Düne kadar bu “toplumu demokratikleştirme” formülüyle dile getirilirdi. Öcalan’ın İmralı açılımlarından beri artık “cumhuriyeti demokratikleştirmek” olarak formüle ediliyor. Öcalan; Mustafa Kemal önderliğindeki Kurtuluş Savaşı, temel önemde bir kazanım olarak cumhuriyeti yarattı, şimdi ihtiyaç onu demokratikleştirmektir, diyor ve Kürt sorununun çözümünü de bunun içine oturtuyor. "Demokratik cumhuriyet" projesi budur ve bu bir devrimden kopuş projesidir. Bu, bugünkü açık gerici anlamıyla değil ama, tam da II. Enternasyonal geleneğindeki o reformist sol anlamıyla gerçekte bir sosyal-demokrat projedir. Abdullah Öcalan’ın kitaplarında, özellikle de Bir Halkı Savunmak kitabında, bunun ideolojik temelleri genişçe var. Demokrasi mücadelesinin kautskist ele alınışının yeni bir versiyonu olarak. Devletin alanını daraltmak, sivil toplumun alanını genişletmek olarak dile getirilen tam da budur. Bu, kurulu düzen zemininde demokratik hak ve özgürlüklerin çoğaltılması, demokrasinin sınırlarının genişletilmesi düşüncesinin değişik bir formülasyonundan başka bir şey değildir. Bunları zamanında ayrıntılarıyla ele alıp eleştirdik, burada uzatmak gerekli değil.
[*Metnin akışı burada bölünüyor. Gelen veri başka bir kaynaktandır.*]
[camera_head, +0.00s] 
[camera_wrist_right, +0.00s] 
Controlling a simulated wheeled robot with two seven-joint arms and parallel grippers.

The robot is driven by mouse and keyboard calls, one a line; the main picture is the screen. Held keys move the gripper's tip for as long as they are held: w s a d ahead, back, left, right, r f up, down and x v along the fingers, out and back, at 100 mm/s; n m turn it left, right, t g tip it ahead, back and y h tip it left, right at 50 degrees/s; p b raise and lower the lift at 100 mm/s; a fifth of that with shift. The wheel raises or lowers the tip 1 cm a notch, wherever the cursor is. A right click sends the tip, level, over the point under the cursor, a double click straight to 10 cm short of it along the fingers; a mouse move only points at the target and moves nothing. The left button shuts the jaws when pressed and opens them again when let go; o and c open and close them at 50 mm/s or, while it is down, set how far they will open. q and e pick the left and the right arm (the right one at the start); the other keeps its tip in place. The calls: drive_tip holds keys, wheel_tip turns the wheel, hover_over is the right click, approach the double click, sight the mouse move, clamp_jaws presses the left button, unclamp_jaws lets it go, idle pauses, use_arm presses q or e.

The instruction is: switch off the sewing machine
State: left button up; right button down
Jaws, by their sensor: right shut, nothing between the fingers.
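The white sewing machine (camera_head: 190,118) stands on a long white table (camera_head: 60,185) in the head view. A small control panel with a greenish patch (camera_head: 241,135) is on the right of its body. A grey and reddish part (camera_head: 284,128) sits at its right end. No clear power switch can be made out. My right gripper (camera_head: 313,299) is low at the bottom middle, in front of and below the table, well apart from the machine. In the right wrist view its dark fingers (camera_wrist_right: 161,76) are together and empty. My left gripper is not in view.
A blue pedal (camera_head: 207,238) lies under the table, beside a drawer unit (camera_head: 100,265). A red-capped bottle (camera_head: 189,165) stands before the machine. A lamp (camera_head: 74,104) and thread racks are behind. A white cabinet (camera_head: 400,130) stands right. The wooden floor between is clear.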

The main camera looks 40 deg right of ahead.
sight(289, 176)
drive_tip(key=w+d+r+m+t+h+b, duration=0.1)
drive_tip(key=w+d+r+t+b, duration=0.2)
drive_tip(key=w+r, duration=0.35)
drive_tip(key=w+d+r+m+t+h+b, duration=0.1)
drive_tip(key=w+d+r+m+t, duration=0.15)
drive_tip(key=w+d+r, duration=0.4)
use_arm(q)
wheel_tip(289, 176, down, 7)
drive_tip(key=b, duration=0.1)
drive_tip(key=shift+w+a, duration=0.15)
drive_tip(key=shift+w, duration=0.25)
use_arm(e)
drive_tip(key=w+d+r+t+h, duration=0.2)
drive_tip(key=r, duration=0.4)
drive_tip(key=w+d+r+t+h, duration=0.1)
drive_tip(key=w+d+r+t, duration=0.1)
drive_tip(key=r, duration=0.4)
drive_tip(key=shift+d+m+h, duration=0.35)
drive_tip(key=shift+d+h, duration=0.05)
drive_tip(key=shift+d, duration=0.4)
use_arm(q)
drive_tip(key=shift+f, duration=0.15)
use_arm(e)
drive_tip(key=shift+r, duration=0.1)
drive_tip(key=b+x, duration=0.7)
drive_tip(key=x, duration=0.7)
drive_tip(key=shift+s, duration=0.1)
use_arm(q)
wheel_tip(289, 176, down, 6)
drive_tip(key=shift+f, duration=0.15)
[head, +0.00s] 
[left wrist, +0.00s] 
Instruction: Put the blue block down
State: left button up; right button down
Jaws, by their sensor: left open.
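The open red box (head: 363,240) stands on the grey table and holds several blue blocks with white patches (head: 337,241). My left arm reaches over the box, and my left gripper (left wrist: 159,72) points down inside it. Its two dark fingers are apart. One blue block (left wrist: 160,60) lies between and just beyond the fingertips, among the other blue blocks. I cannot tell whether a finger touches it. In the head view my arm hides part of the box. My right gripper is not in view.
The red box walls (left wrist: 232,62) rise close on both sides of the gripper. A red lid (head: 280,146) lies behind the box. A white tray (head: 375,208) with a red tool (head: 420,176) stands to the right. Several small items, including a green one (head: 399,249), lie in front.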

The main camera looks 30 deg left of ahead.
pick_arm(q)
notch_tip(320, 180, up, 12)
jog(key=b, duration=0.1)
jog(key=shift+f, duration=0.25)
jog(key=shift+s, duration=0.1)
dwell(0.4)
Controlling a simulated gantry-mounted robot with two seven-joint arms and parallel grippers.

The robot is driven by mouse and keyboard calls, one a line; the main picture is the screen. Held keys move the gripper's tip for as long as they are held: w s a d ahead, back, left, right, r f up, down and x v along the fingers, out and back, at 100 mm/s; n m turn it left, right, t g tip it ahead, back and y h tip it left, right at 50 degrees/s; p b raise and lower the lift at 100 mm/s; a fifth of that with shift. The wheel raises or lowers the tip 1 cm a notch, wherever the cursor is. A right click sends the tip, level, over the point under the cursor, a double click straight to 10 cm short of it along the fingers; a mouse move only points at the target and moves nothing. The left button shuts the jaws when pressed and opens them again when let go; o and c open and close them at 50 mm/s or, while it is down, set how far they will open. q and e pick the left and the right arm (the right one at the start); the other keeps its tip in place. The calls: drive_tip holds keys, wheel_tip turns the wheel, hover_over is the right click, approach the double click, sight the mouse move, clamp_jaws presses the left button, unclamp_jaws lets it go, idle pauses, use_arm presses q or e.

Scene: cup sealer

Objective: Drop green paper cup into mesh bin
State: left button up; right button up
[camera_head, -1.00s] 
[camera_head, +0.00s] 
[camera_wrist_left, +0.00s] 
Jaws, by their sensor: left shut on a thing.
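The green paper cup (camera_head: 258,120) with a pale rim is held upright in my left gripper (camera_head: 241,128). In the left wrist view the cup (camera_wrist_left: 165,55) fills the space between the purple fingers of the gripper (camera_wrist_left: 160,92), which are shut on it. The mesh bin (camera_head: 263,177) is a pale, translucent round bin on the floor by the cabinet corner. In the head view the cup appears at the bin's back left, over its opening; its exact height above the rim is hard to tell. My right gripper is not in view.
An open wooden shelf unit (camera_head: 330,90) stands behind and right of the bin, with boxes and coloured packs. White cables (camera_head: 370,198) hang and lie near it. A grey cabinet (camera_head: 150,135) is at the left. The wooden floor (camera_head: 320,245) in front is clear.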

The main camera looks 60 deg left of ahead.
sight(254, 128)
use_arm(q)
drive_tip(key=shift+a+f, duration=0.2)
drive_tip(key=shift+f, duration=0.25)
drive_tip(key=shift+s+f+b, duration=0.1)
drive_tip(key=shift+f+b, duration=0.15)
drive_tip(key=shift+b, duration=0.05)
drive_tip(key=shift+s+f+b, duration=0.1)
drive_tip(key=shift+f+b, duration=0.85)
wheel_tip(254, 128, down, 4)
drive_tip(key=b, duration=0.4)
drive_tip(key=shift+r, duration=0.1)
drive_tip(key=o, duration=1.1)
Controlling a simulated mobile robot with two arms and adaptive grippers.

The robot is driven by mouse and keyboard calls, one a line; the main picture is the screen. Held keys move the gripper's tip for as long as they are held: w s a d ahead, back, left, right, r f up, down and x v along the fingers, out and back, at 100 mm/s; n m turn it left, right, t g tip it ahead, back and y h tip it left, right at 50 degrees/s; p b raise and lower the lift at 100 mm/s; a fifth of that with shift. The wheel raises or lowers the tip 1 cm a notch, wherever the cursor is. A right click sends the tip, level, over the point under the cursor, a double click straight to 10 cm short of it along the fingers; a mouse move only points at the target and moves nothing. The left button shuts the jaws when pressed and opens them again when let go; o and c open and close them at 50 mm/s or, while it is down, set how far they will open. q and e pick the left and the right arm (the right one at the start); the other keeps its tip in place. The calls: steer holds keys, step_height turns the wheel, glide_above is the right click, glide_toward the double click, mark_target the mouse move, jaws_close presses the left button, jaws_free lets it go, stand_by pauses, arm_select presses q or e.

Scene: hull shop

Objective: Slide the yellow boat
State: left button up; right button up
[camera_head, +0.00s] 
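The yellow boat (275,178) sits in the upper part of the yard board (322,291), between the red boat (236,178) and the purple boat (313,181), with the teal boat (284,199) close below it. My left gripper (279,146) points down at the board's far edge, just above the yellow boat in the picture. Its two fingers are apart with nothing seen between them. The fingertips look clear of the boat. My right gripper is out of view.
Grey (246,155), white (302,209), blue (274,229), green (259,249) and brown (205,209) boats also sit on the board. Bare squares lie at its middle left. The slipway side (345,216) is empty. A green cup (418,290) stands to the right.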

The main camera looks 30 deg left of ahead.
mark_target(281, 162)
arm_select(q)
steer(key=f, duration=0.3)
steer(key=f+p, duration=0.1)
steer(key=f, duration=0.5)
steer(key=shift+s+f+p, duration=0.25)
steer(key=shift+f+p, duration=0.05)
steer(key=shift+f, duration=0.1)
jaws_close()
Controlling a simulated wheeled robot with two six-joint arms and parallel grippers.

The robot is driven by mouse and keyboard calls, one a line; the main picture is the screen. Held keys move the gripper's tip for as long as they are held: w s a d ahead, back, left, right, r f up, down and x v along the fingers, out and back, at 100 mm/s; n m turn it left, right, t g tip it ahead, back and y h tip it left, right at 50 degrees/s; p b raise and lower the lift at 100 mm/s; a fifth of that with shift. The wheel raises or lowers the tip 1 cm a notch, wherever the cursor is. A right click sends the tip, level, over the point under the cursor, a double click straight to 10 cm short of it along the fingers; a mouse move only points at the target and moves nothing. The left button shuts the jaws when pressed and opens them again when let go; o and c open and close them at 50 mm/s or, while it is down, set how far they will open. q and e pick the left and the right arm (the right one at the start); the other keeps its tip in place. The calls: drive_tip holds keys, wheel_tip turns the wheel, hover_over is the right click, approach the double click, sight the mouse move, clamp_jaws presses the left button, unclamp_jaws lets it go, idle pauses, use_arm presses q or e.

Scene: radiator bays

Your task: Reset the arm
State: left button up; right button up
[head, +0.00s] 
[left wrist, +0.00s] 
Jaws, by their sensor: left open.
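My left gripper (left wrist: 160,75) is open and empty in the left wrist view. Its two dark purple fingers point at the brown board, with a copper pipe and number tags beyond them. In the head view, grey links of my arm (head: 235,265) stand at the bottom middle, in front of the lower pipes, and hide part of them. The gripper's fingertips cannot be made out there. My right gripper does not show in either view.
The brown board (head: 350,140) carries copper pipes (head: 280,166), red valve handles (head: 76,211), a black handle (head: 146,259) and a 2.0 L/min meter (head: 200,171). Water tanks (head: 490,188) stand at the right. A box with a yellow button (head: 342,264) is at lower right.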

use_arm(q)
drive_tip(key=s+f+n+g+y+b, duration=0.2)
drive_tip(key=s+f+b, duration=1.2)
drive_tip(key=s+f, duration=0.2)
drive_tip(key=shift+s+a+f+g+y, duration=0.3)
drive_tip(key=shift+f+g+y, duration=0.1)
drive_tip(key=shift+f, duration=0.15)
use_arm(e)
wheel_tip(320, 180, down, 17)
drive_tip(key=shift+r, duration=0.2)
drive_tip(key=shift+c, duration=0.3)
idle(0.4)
Tasfiyeciliğe kararlılıkla direnmek, devrimin bayrağını yükseklerde tutmak bizim temel bir özelliğimiz olageldi. Şimdi de bunu Çatı Partisi biçimine bürünen birleşik tasfiyeci cereyan karşısında yapmak durumundayız. Bugün TKİP'nin görevi, bu türden tasfiyeci girişimlerin karşısında devrim odağı olarak öne çıkmak, bu tasfiyeci cereyana ideolojik, politik, pratik cephede direnmek ve kendini bir güç odağı olarak geliştirmektir.